Pull out every line with the word "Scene".

# Start of EXERCISE INPUT

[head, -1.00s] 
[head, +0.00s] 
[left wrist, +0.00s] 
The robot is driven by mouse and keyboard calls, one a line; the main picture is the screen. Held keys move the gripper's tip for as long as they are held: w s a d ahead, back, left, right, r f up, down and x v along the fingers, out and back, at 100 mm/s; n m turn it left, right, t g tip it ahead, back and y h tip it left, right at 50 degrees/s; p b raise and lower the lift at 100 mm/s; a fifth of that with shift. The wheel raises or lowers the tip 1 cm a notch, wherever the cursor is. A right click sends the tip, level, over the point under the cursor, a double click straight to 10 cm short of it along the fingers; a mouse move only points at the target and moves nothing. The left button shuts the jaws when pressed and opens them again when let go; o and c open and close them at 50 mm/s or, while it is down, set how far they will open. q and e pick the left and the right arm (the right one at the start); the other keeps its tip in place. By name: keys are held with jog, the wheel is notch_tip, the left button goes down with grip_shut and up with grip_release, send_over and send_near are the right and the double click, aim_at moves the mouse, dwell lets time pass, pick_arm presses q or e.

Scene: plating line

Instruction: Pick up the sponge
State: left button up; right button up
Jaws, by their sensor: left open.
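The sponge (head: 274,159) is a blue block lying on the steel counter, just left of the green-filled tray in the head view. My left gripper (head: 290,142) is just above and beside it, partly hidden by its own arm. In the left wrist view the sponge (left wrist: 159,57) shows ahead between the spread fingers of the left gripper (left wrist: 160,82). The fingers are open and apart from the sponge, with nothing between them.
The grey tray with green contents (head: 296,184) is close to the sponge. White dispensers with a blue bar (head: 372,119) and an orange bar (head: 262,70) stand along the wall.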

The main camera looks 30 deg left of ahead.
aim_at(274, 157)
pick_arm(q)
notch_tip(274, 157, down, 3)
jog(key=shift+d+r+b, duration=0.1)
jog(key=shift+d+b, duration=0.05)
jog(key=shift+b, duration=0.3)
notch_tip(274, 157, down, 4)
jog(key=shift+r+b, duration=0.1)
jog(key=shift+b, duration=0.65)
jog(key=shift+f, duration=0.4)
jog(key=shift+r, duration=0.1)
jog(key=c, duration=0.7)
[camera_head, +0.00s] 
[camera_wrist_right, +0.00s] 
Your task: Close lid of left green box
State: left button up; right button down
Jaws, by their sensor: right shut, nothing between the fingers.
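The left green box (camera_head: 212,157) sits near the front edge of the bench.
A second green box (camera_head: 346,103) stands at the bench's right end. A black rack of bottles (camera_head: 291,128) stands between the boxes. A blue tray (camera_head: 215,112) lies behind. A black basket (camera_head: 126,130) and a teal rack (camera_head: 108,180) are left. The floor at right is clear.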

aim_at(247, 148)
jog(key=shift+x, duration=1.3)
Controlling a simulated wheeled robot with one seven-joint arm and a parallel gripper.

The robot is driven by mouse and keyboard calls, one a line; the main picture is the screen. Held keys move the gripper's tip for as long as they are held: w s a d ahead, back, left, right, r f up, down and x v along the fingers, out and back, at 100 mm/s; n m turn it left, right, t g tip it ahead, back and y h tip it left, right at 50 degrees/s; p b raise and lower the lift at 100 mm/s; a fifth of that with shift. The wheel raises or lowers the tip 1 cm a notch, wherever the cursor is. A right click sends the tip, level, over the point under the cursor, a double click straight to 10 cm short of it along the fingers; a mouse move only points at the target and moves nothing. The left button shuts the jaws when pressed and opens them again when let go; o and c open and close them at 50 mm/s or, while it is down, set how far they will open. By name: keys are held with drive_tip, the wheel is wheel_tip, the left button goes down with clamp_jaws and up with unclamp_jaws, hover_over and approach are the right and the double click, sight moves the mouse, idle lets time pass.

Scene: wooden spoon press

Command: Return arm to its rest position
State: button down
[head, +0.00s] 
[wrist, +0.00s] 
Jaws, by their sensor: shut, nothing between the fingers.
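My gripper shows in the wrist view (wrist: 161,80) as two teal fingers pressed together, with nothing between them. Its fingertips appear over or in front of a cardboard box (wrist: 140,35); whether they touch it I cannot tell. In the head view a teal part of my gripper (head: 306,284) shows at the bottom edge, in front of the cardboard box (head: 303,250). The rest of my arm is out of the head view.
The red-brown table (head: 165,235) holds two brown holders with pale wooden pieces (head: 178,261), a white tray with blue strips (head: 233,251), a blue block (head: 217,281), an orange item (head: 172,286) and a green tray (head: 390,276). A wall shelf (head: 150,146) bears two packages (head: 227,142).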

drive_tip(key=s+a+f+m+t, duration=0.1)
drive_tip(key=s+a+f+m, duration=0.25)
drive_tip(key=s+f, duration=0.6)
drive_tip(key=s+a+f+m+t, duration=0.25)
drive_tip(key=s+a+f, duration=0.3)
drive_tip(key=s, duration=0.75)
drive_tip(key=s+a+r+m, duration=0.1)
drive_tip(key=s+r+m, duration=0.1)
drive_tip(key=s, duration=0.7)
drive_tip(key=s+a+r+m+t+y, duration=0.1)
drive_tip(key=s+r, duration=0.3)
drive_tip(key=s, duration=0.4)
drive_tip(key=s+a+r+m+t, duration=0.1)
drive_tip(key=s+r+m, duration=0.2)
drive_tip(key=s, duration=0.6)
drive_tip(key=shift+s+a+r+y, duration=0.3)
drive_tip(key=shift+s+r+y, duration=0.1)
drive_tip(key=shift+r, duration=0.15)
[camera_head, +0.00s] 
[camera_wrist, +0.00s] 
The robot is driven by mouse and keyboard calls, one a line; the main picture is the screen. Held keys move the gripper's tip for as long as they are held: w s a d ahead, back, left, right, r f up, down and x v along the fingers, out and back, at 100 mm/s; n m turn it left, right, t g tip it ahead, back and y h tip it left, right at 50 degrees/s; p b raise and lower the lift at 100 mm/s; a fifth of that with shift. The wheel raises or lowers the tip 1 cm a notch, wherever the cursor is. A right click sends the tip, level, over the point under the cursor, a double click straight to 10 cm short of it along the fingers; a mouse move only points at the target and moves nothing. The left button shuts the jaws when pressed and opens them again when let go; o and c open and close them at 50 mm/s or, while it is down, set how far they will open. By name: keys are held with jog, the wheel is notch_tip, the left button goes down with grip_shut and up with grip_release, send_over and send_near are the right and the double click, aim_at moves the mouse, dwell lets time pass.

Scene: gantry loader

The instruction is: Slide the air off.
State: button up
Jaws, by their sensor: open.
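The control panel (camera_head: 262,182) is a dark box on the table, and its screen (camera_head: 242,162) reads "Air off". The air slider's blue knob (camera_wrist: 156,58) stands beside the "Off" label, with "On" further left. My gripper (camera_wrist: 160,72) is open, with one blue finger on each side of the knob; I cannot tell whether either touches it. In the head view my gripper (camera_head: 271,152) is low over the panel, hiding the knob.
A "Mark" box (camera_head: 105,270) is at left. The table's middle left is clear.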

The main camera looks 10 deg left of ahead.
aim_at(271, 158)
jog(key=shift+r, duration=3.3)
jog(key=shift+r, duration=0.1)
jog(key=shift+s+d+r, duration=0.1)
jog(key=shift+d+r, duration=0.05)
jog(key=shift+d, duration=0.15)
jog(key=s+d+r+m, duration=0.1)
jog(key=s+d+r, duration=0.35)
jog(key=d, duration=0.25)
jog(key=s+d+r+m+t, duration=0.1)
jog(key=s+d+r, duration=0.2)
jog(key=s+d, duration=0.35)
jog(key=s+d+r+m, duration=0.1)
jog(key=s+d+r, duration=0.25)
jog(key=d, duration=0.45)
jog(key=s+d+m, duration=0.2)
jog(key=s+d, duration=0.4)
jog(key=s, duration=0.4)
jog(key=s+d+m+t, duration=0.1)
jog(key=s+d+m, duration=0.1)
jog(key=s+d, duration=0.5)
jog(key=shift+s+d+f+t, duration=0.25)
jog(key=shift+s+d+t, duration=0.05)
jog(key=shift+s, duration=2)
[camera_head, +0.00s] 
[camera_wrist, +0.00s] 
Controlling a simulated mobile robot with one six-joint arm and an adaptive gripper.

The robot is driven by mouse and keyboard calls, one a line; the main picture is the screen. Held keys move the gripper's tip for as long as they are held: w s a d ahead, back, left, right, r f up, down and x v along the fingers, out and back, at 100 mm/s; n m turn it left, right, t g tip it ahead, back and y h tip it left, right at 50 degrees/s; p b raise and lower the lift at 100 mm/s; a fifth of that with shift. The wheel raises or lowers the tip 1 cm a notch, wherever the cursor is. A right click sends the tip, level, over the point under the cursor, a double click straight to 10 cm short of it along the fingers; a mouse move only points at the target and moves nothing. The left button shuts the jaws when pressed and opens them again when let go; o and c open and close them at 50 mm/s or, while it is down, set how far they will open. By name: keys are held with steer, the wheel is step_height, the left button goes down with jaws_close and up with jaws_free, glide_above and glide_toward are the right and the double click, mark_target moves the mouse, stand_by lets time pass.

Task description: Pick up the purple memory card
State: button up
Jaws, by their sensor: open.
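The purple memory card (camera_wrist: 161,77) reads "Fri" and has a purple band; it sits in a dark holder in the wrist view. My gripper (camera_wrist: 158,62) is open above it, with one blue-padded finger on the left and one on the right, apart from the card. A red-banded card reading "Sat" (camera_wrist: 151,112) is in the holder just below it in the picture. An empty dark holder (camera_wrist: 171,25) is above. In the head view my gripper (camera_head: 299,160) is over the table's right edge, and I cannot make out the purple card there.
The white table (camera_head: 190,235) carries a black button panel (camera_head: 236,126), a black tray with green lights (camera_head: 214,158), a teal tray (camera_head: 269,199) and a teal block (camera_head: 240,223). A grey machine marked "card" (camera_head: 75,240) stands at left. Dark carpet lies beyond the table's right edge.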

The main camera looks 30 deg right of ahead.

# End of EXERCISE INPUT

* TASK ANSWER
Scene: plating line
Scene: wooden spoon press
Scene: gantry loader

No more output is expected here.